Since the Queer Pile-Up concluded on World AIDS Day, Lakich also made mention of her series of neon sculpture developed in 1988 and dedicated to victims of AIDS, "For All the Young Men Dying."
Other notable pieces at the Queer Pile-Up included John Arsenault's photograph, "I Heart Men," which features a man donning a flannel, with pierced ears, installing rhinestones on a tree in the middle of the woods; Gregorio Davila's spraypainted and stenciled piece on We'wha, a two-spirited Zuni native American who embodies male and female characteristics, and Ruben Esparza's "Silencio=Muerte."

Klein said he expects the Queer Pile-Up to return to For Your Art for a fourth year and to continue welcoming and celebrating the work of queer artists.

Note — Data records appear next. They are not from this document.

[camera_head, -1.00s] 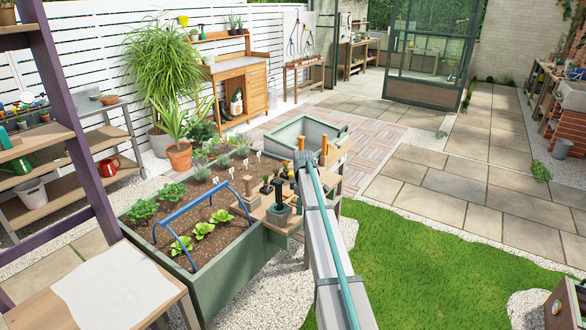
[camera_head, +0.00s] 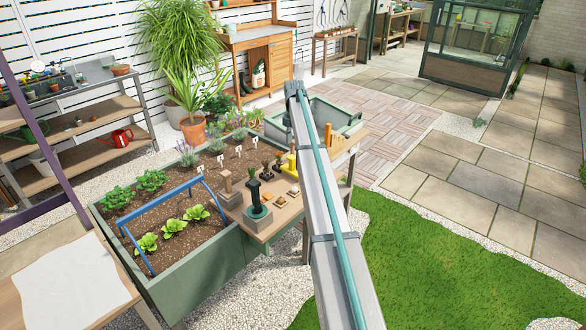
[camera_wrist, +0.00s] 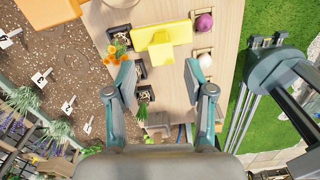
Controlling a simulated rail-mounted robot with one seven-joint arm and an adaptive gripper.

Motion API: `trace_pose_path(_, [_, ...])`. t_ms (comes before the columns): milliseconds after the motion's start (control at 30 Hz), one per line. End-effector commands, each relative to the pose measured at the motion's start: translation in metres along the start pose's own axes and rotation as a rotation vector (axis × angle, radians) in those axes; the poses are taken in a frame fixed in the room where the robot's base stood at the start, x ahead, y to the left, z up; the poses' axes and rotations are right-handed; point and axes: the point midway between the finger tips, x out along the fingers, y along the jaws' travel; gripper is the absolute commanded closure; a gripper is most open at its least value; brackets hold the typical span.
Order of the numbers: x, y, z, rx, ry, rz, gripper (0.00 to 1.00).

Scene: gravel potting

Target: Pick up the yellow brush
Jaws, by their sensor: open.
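The yellow brush (camera_wrist: 162,36) lies on the wooden bench top (camera_wrist: 222,60) in the wrist view, with a wide flat part and a shorter block towards me. In the head view a yellow shape (camera_head: 289,163), apparently the same brush, shows beside my arm, which partly covers that area. My gripper (camera_wrist: 159,72) is open and empty above the bench. Its two fingers point at the brush, one on each side of the block, with the brush just beyond the fingertips. In the head view the fingers are hidden behind my arm.
A small pot of orange flowers (camera_wrist: 114,52) stands left of the brush. A purple ball (camera_wrist: 203,22) and a white ball (camera_wrist: 205,62) sit in small holders at the right. A soil planter (camera_head: 190,270) with white labels adjoins the bench. Grass (camera_head: 430,270) lies right.

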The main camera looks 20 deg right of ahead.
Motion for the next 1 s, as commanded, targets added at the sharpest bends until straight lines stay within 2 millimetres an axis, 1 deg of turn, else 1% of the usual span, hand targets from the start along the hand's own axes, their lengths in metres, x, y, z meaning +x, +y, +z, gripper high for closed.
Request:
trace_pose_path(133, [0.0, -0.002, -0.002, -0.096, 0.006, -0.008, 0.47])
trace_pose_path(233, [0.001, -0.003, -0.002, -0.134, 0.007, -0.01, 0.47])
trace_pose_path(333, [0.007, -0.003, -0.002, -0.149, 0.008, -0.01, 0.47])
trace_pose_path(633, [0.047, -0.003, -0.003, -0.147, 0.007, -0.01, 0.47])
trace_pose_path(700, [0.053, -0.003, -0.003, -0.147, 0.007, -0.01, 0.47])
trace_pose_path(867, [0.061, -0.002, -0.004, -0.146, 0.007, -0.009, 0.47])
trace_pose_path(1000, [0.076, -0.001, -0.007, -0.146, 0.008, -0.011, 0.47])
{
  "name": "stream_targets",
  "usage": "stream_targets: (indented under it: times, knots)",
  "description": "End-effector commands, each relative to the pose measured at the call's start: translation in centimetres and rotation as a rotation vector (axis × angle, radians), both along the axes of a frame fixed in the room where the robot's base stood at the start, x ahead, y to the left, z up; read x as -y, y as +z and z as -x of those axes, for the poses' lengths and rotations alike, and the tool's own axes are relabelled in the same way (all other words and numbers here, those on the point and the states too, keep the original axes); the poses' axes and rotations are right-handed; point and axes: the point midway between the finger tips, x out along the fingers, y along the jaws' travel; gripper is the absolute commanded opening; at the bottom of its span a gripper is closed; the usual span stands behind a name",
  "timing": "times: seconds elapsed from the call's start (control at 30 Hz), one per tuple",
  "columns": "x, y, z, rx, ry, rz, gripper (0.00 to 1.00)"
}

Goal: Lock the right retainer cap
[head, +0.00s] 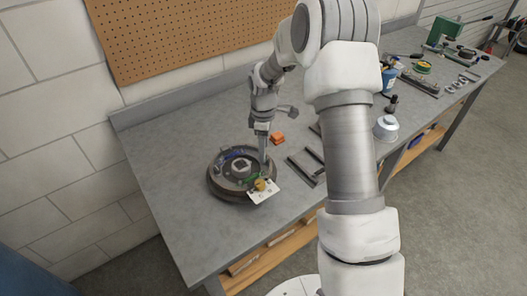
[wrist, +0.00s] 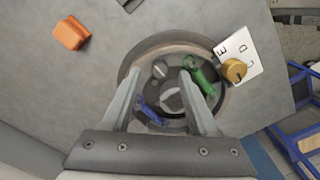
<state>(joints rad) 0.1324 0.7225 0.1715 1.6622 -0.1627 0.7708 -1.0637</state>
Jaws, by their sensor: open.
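A round dark drum assembly (head: 212,186) lies on the bench in the head view and fills the middle of the wrist view (wrist: 127,62). A small round silver cap with a slot (wrist: 160,70) sits inside the drum, seen in the wrist view. My gripper (wrist: 160,76) is open, with its fingers on either side of this cap in the picture; contact cannot be told. In the head view my gripper (head: 264,160) points down at the right part of the drum and hides the cap there.
A green part (wrist: 197,76) and a blue part (wrist: 150,112) lie inside the drum. A white lettered plate (wrist: 241,50) with a brass knob (wrist: 233,70) is at its rim. An orange block (head: 278,138) and dark bars (head: 303,171) lie nearby. The bench's left side is clear.

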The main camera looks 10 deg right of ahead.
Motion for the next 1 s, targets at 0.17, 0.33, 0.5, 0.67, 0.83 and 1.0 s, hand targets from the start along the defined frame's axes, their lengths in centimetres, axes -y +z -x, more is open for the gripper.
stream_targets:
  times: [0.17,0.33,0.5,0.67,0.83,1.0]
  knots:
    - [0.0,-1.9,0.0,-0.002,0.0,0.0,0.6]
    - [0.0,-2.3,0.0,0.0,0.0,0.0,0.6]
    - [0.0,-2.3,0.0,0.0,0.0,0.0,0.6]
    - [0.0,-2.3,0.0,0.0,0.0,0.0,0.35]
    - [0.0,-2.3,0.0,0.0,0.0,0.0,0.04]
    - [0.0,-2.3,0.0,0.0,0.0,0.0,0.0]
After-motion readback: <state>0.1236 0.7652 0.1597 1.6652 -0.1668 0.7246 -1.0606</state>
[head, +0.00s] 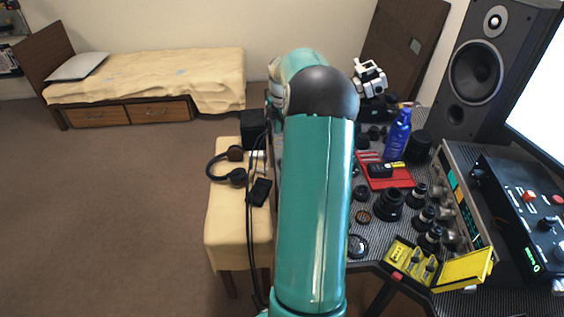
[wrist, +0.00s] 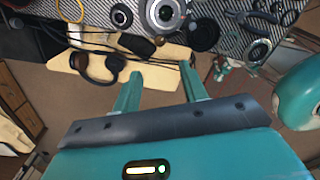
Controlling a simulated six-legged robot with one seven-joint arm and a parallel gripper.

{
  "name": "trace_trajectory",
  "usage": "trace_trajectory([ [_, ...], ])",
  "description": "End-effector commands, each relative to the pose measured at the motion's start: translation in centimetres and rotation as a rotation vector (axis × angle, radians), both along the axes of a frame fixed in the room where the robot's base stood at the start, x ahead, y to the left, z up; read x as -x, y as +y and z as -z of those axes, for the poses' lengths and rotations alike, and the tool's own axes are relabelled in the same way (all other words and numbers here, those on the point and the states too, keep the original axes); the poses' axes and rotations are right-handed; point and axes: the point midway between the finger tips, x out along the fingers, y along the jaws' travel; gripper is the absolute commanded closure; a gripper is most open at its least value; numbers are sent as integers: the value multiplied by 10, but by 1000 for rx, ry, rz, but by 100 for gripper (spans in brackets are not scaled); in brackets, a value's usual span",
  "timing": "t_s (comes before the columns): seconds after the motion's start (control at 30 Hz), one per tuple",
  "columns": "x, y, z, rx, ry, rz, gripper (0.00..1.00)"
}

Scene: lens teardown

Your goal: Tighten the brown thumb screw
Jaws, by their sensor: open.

Lakich reflected on the Pile-Up and deemed it necessary given the politics of the Los Angeles art scene.

"We're force-fed by the major museums," said Lakich. "All the major museums are directed by New Yorkers...and we don't get a chance to see the work of gay people."

The Queer Pile-Up, which is free and encourages even drop-in, unplanned performances, also featured on Saturday a salon-style gathering titled WTF!, or Women Together...Fantastic! Works included in WTF! were a live performance by Tara Jane O'Neil and short films by Onya Hogan-Finlay, Kim Kelly, and Dylan Mira.